[WHAT IS REQUIRED] Only the pictures are left out: repeat the rest of the entries exactly.

[LISTING]
- - -

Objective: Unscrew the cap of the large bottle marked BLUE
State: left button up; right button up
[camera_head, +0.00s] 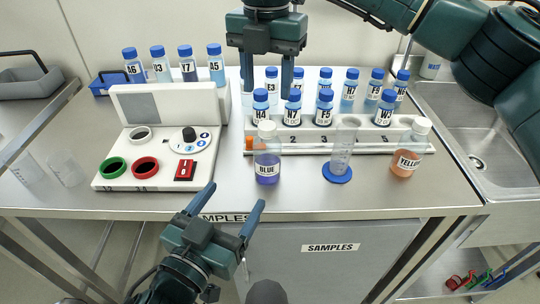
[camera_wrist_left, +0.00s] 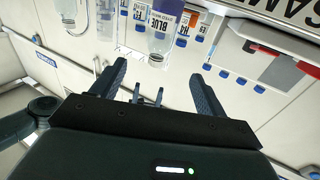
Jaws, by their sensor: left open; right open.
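The large bottle marked BLUE (camera_head: 267,168) stands upright on the bench near its front edge, with blue-purple liquid inside. Its pale cap (camera_head: 266,129) is on. My left gripper (camera_head: 237,194) is open and empty, in front of the bench and lower left of the bottle, apart from it. In the left wrist view the BLUE bottle (camera_wrist_left: 160,38) shows ahead, beyond the gap between the open fingers (camera_wrist_left: 158,77). My right gripper (camera_head: 266,88) is open and points down, higher than the cap in the picture, with blue-capped bottles visible behind its fingers.
A white rack (camera_head: 400,136) with several small blue-capped bottles stands behind. A graduated cylinder (camera_head: 343,148) and the YELLOW bottle (camera_head: 406,160) stand to the right. A white panel (camera_head: 125,175) with coloured rings is at left. A sink (camera_head: 490,130) is at right.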

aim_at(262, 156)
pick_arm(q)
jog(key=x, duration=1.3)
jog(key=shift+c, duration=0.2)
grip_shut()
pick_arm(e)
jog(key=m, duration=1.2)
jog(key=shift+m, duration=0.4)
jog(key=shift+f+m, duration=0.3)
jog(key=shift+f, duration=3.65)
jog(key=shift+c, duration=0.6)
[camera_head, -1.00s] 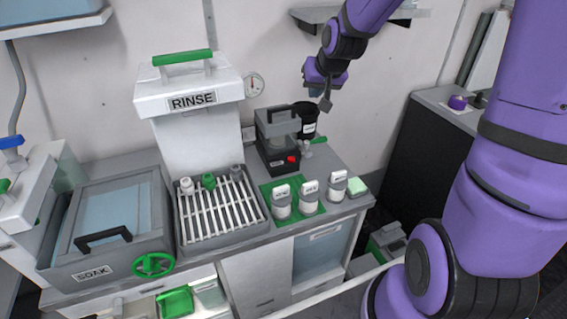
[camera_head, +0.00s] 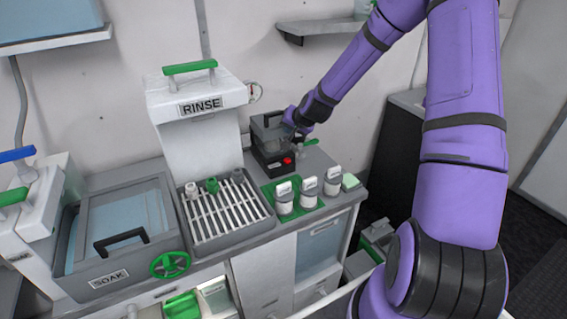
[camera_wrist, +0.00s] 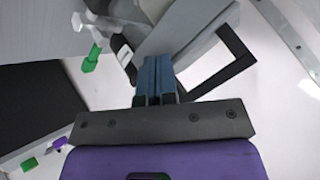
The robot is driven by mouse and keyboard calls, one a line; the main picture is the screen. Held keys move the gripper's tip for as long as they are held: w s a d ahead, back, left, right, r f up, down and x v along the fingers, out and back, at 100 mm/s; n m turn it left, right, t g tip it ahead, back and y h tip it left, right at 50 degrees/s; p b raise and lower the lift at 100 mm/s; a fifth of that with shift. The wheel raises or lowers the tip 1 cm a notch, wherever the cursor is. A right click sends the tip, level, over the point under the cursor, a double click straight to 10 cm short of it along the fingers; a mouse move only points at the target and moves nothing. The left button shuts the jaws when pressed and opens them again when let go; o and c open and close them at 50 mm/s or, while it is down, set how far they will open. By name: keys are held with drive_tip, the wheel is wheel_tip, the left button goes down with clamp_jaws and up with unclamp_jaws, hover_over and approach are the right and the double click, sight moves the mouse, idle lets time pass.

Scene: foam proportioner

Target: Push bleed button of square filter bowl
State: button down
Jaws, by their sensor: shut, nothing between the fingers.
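My gripper (camera_head: 294,128) reaches down over the back of the counter in the head view. In the wrist view its fingers (camera_wrist: 157,78) are shut together with nothing held. Beside it stands a dark square-shaped unit with a clear-looking upper part (camera_head: 270,137), a black handle on top and a red button (camera_head: 288,161) low on its front. In the wrist view the fingertips overlap the side of a grey body with a black handle (camera_wrist: 228,62); I cannot tell whether they touch. I cannot tell which part is the bleed button. My gripper hides part of the unit's right side.
A green lever (camera_head: 311,142) is just right of my gripper; a green handle (camera_wrist: 91,58) also shows in the wrist view. Several labelled bottles (camera_head: 309,190) stand in front. The RINSE station (camera_head: 195,125) and slatted rack (camera_head: 228,212) are left. A shelf (camera_head: 325,27) hangs above.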

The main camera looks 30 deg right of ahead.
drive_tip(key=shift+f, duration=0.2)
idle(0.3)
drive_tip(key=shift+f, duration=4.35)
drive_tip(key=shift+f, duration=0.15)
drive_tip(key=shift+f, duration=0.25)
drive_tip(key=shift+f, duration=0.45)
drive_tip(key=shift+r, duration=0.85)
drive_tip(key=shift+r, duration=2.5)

- - -

[TASK RESULT]
Objective: Unscrew the cap of the large bottle marked BLUE
State: left button up; right button up
[camera_head, +0.00s] 
[camera_wrist_left, +0.00s] 
Jaws, by their sensor: left open; right open.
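The large bottle marked BLUE (camera_head: 267,168) stands upright on the bench near its front edge, with blue-purple liquid inside. Its pale cap (camera_head: 266,129) is on. My left gripper (camera_head: 237,194) is open and empty, in front of the bench and lower left of the bottle, apart from it. In the left wrist view the BLUE bottle (camera_wrist_left: 160,38) shows ahead, beyond the gap between the open fingers (camera_wrist_left: 158,77). My right gripper (camera_head: 266,88) is open and points down, higher than the cap in the picture, with blue-capped bottles visible behind its fingers.
A white rack (camera_head: 400,136) with several small blue-capped bottles stands behind. A graduated cylinder (camera_head: 343,148) and the YELLOW bottle (camera_head: 406,160) stand to the right. A white panel (camera_head: 125,175) with coloured rings is at left. A sink (camera_head: 490,130) is at right.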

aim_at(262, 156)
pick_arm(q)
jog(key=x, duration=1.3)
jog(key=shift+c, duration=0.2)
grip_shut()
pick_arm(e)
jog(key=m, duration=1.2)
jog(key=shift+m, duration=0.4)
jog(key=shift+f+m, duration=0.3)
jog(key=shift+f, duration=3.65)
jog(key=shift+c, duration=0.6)
[camera_head, -1.00s] 
[camera_head, +0.00s] 
[camera_wrist, +0.00s] 
The robot is driven by mouse and keyboard calls, one a line; the main picture is the screen. Held keys move the gripper's tip for as long as they are held: w s a d ahead, back, left, right, r f up, down and x v along the fingers, out and back, at 100 mm/s; n m turn it left, right, t g tip it ahead, back and y h tip it left, right at 50 degrees/s; p b raise and lower the lift at 100 mm/s; a fifth of that with shift. The wheel raises or lowers the tip 1 cm a notch, wherever the cursor is. A right click sends the tip, level, over the point under the cursor, a double click straight to 10 cm short of it along the fingers; a mouse move only points at the target and moves nothing. The left button shuts the jaws when pressed and opens them again when let go; o and c open and close them at 50 mm/s or, while it is down, set how far they will open. By name: keys are held with drive_tip, the wheel is wheel_tip, the left button goes down with clamp_jaws and up with unclamp_jaws, hover_over and approach are the right and the double click, sight moves the mouse, idle lets time pass.

Scene: foam proportioner

Target: Push bleed button of square filter bowl
State: button down
Jaws, by their sensor: shut, nothing between the fingers.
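My gripper (camera_head: 294,128) reaches down over the back of the counter in the head view. In the wrist view its fingers (camera_wrist: 157,78) are shut together with nothing held. Beside it stands a dark square-shaped unit with a clear-looking upper part (camera_head: 270,137), a black handle on top and a red button (camera_head: 288,161) low on its front. In the wrist view the fingertips overlap the side of a grey body with a black handle (camera_wrist: 228,62); I cannot tell whether they touch. I cannot tell which part is the bleed button. My gripper hides part of the unit's right side.
A green lever (camera_head: 311,142) is just right of my gripper; a green handle (camera_wrist: 91,58) also shows in the wrist view. Several labelled bottles (camera_head: 309,190) stand in front. The RINSE station (camera_head: 195,125) and slatted rack (camera_head: 228,212) are left. A shelf (camera_head: 325,27) hangs above.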

The main camera looks 30 deg right of ahead.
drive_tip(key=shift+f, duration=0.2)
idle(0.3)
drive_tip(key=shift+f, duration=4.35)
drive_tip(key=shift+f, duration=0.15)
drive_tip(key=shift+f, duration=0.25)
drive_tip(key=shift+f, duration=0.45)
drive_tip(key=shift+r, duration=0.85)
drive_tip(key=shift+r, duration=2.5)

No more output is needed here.